А уж какой он был рассказчик дома у себя, за столом, вокруг которого собирались друзья! Он вообще необыкновенно точно и ярко видел все, о чем писал или говорил. Художники Кукрыниксы, иллюстрировавшие «Клима Самгина», рассказывали мне, как Алексей Максимович, разглядывая эскизы иллюстраций, мгновенно подмечал все мельчайшие неточности: «Позвольте… у меня там сказано: лампа слева висит, а у вас тут вот… А этот вот стол сюда отодвинуть следует. К нему надо оттуда пройти. Ведь он как там у меня? Человек, припомните, входит и, следовательно…»

Эта точность видения придавала его устным рассказам какую-то совершенно волшебную наглядность.

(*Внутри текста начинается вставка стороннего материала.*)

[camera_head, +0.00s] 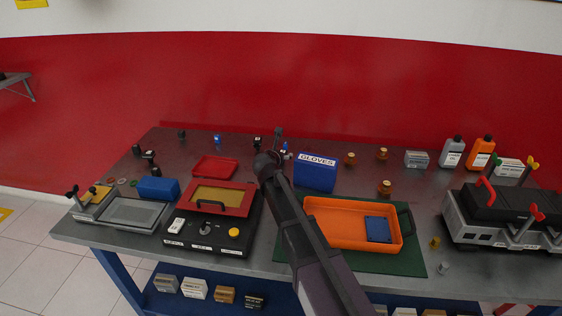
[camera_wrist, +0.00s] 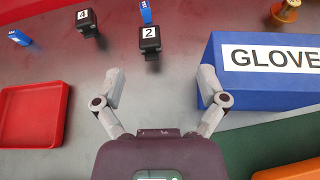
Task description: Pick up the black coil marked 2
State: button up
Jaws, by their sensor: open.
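The black coil marked 2 (camera_wrist: 150,38) stands upright on the grey bench near the top middle of the wrist view, with a white label facing me. My gripper (camera_wrist: 160,82) is open and empty, its two fingers spread wide. The coil lies beyond the fingertips, between their lines and apart from them. In the head view my gripper (camera_head: 271,158) is over the back of the bench, left of the gloves box, and the coil cannot be made out clearly beside it.
A black coil marked 4 (camera_wrist: 87,22) stands to the left. A blue coil (camera_wrist: 146,12) is just behind coil 2, and another blue one (camera_wrist: 19,38) is far left. The blue gloves box (camera_wrist: 265,75) is close on the right. A red tray (camera_wrist: 32,115) lies left.

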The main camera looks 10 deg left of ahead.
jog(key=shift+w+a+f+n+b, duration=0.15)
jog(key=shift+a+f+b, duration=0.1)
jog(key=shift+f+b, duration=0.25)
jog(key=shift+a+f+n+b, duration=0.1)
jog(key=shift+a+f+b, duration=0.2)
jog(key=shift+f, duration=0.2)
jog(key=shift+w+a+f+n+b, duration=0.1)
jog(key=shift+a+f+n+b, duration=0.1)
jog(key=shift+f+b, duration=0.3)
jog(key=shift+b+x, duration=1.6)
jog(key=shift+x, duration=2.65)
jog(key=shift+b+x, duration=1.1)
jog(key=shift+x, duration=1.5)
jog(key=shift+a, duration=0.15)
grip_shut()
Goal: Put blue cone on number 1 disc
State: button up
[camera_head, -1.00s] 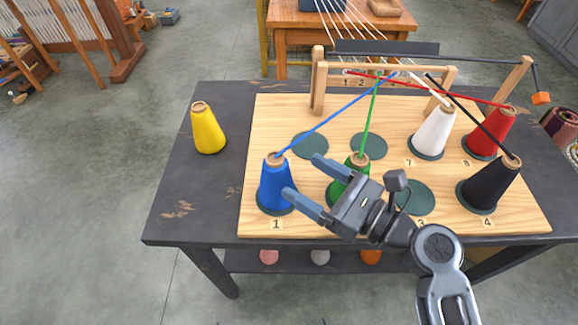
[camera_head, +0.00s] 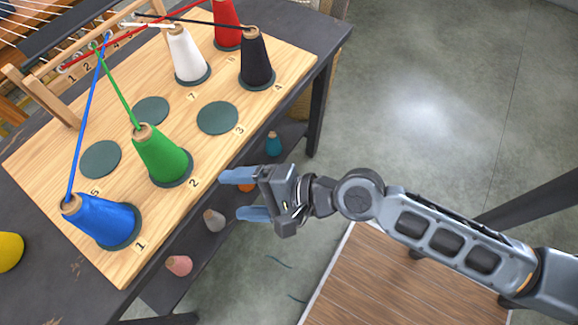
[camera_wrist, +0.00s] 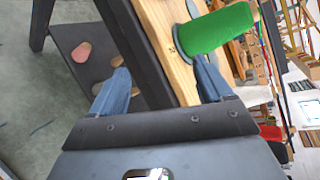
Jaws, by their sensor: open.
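The blue cone (camera_head: 100,220) has its base on the dark green number 1 disc (camera_head: 135,238) at the board's near left corner. A blue thread runs from its tip to the wooden frame. The disc shows as a thin rim around its base. My gripper (camera_head: 232,194) is open and empty, off the board's front edge, to the right of the blue cone and apart from it. In the wrist view, the open fingers (camera_wrist: 160,70) have nothing between them but the table edge behind. The blue cone is not seen there.
The green cone (camera_head: 160,155), also in the wrist view (camera_wrist: 215,28), stands on disc 2 near my gripper. White (camera_head: 187,55), black (camera_head: 256,60) and red (camera_head: 227,25) cones stand farther back. Disc 3 (camera_head: 217,118) is bare. A yellow cone (camera_head: 8,250) stands left. Threads cross to the frame (camera_head: 45,95).

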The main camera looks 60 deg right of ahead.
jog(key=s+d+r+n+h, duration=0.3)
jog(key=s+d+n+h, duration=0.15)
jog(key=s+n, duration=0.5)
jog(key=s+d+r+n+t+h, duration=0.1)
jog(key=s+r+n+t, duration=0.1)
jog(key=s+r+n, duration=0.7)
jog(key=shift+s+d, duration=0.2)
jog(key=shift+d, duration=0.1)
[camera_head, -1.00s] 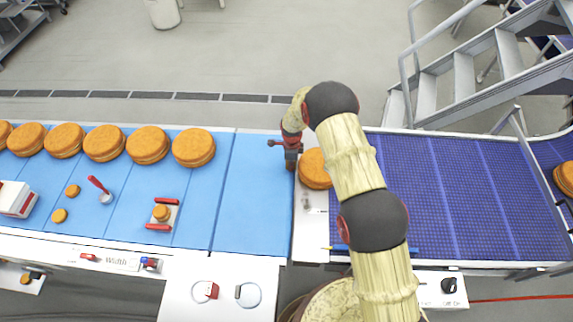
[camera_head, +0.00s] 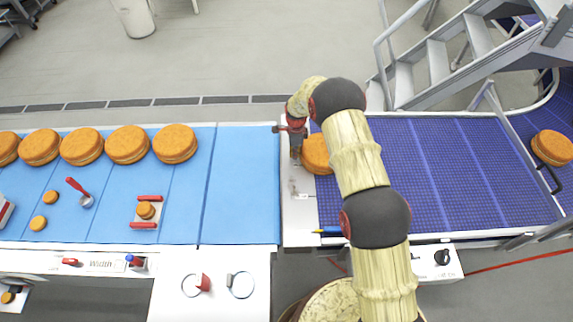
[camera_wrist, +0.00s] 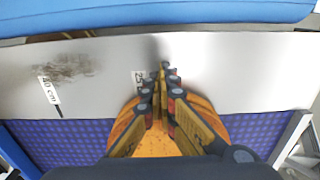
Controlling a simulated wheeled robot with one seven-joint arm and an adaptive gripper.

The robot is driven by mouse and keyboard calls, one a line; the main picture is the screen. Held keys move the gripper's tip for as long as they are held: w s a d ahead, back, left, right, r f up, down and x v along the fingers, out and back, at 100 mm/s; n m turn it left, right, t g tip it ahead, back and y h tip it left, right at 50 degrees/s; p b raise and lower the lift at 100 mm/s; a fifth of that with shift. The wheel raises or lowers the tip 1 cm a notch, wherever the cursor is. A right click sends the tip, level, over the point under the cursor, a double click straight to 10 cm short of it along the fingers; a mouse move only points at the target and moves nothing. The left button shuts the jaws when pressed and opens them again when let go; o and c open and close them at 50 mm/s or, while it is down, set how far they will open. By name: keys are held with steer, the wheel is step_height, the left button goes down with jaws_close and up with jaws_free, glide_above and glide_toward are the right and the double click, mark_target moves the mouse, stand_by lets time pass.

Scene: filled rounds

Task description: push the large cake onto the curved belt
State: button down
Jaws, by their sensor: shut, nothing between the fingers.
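The large cake (camera_head: 315,154), a round orange-brown one, lies flat at the near end of the curved belt (camera_head: 430,170), partly hidden by my arm. In the wrist view the cake (camera_wrist: 155,143) shows below my fingers, overlapping the line between the pale metal plate (camera_wrist: 240,75) and the dark blue belt. My gripper (camera_head: 296,156) points down over the plate at the cake's left side, close against it. Its fingers (camera_wrist: 165,78) are shut and empty. I cannot tell whether they touch the cake.
A light-blue belt (camera_head: 240,190) on the left carries several large cakes (camera_head: 175,144), small cakes (camera_head: 145,210) and red-handled tools (camera_head: 86,200). Another large cake (camera_head: 552,147) sits at the far right of the curved belt. Metal stairs (camera_head: 440,65) stand behind it. The belt's middle is clear.

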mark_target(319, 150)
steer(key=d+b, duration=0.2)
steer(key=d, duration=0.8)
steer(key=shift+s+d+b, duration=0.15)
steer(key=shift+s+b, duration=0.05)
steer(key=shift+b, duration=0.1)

Мне очень запомнился рассказ Горького, который я слышал у него дома в 1934 году, когда проводился Первый съезд писателей. На этот съезд приехали пионеры Иркутска из «Базы курносых». Так прозвали шутя их пионерский кружок дома, в родном городе. Так назвали они и свою книгу, которую привезли в Москву в подарок Алексею Максимовичу. Ребята сами написали эту книгу, рассказали в ней про свою жизнь и, должно быть, чувствовали себя немножко писателями. Они приветствовали Горького в Колонном зале, где заседал съезд. А потом Алексей Максимович пригласил «курносых» к себе в гости. Получил приглашение и я. Вместе с нами пришли известные детские писатели С. Я. Маршак и И. Я. Ильин.

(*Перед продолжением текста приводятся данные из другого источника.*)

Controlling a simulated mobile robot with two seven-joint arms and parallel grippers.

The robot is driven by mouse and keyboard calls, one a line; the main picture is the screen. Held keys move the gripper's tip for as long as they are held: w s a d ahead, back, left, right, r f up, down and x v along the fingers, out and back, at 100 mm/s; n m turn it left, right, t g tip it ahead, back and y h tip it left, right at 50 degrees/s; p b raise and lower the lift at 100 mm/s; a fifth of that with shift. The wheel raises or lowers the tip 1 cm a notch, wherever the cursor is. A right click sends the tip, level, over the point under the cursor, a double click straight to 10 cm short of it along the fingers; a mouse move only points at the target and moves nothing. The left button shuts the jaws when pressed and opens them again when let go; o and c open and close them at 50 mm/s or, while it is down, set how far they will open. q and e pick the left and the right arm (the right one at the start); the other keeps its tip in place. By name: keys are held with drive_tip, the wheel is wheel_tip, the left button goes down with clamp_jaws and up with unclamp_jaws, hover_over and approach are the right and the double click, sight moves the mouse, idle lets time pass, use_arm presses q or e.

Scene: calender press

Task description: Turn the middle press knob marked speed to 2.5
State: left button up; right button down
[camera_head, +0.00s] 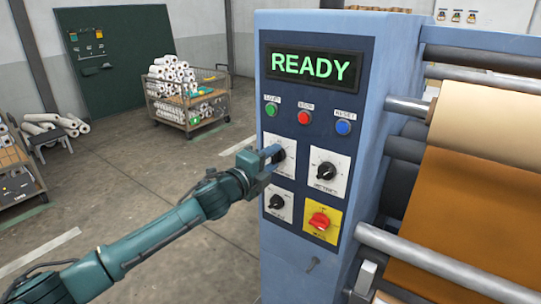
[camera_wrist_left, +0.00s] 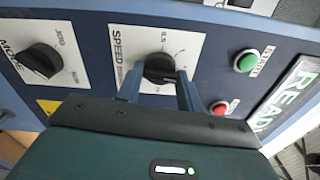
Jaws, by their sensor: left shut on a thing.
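The speed knob (camera_wrist_left: 160,68) is a black round knob on a white plate lettered SPEED in the left wrist view. In the head view its white plate (camera_head: 289,148) is the upper left of the plates on the blue press front, and my gripper partly covers it. My left gripper (camera_head: 274,155) is at this knob, with its two fingers (camera_wrist_left: 159,88) on either side of it, shut on it. The knob's pointer is partly hidden and I cannot read its setting. My right gripper is in neither view.
Close by are another black knob (camera_head: 325,171) to the right, the mode knob (camera_head: 277,202) below and a red switch on a yellow plate (camera_head: 319,221). Green (camera_head: 271,109), red (camera_head: 304,117) and blue (camera_head: 343,127) buttons sit above, under a display (camera_head: 311,67) reading READY. Rollers are at the right.

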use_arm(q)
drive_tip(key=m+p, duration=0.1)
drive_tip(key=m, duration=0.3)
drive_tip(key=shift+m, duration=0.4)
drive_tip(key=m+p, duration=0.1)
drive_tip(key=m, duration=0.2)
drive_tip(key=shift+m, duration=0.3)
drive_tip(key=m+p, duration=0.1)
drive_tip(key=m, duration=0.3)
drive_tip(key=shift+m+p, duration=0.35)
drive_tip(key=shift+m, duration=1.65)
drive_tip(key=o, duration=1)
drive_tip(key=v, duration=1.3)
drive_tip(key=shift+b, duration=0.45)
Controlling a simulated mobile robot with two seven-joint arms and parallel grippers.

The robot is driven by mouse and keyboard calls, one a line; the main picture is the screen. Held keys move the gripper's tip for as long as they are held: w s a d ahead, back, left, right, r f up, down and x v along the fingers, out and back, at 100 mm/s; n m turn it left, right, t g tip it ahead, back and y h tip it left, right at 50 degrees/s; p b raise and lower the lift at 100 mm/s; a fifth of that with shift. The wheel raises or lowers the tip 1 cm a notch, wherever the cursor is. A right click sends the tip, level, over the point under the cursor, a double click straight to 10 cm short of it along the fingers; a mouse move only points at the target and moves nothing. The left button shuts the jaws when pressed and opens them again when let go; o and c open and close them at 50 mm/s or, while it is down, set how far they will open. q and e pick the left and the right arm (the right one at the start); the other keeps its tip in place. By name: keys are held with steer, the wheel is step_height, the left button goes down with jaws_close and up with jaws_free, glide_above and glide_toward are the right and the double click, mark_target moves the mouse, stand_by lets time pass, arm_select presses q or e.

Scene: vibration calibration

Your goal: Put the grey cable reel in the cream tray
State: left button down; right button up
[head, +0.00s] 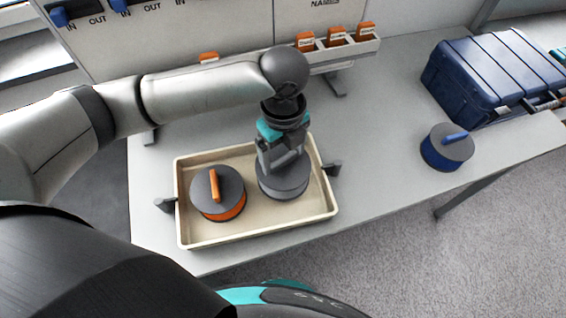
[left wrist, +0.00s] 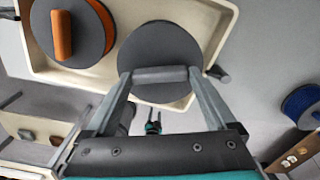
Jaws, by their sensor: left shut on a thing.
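The cream tray (head: 240,234) lies on the grey table with dark handles at its two ends. The grey cable reel (head: 285,184) is inside the tray's right part, directly under my left gripper (head: 283,160). The left gripper is shut on the reel's handle; in the left wrist view its two fingers (left wrist: 160,78) close on the grey handle of the reel (left wrist: 160,45). I cannot tell whether the reel touches the tray floor. My right gripper is not in view.
A reel with orange handle (head: 214,184) stands in the tray's left part. A blue reel (head: 447,149) stands on the table at right, by a blue case (head: 495,70). A rack with orange-labelled slots (head: 337,44) is at the back. Table between tray and blue reel is clear.

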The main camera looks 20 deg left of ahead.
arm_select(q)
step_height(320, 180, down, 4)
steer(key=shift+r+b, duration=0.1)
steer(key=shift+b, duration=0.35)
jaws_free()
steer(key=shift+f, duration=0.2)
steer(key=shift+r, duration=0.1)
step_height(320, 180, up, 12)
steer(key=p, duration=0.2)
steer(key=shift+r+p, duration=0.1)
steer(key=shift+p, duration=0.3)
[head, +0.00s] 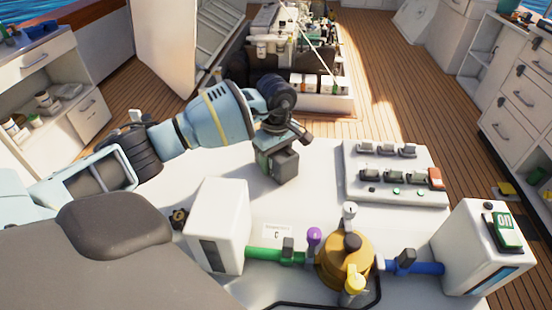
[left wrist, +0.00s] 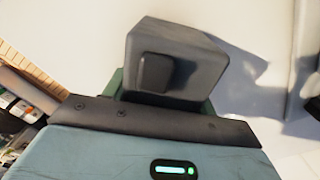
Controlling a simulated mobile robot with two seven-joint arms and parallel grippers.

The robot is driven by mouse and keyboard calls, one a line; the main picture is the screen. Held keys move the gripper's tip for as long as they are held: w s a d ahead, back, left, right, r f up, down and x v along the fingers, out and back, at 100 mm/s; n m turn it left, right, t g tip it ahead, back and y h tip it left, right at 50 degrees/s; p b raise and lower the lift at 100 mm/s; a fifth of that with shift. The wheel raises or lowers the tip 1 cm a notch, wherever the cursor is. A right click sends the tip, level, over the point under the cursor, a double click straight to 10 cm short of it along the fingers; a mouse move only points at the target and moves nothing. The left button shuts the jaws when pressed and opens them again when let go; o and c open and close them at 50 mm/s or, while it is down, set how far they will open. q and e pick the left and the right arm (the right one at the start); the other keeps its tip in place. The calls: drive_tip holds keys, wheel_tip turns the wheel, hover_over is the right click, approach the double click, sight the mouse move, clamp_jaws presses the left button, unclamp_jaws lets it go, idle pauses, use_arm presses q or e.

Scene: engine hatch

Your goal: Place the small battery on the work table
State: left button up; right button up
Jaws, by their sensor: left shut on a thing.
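The small battery (head: 286,166) is a dark grey block with a green part, over the white work table (head: 320,190) in the head view. My left gripper (head: 277,142) is shut on it from above. In the left wrist view the battery (left wrist: 178,62) shows as a grey block with a green edge beyond the gripper's body, and its shadow falls on the white surface to the right. The battery's lower end is close to the table top, but I cannot tell whether it touches. The fingertips are mostly hidden. My right gripper is not in view.
A switch panel (head: 395,180) lies on the table to the right. In front are a white box (head: 218,225), a brass pump-like unit (head: 345,262) with green and blue pipes, and another white box (head: 485,245). The open engine hatch (head: 300,75) is behind. Bare table surrounds the battery.

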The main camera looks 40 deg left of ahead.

Алексей Максимович встретил пионеров на крыльце, выходившем во двор. «Курносые» сразу обступили Горького. Кто уцепился за его руки, кто за полы просторного серого пиджака – каждый хотел ухватить хотя бы краешек Горького. Особенно старалась одна пионерка, самая бойкая и самая курносая из «курносых». Она цепко и что было силы обхватила руку Алексея Максимовича возле локтя, припала к нему виском, а своими локтями оттирала и отталкивала тех, кто пытался оттеснить ее. Алексей Максимович заметил это, весело покосился на нее сверху, добродушно собрал брови, повел усами и вдруг сказал своим глухо гулкающим баском:

– Вот вклещилась, репей! Отцепись. У-ух ты, старая чертовка!..

Скажи так кто-нибудь другой – вышло бы, возможно, и грубовато. А у Горького, умевшего произносить неожиданные слова, сдабривая их каким-то своим веселым и мудрым смыслом, получилось смешно, необидно и ласково. И такая добродушная, застенчивая хмурь скрылась в густых бровях Алексея Максимовича, что всем сразу сделалось удивительно хорошо.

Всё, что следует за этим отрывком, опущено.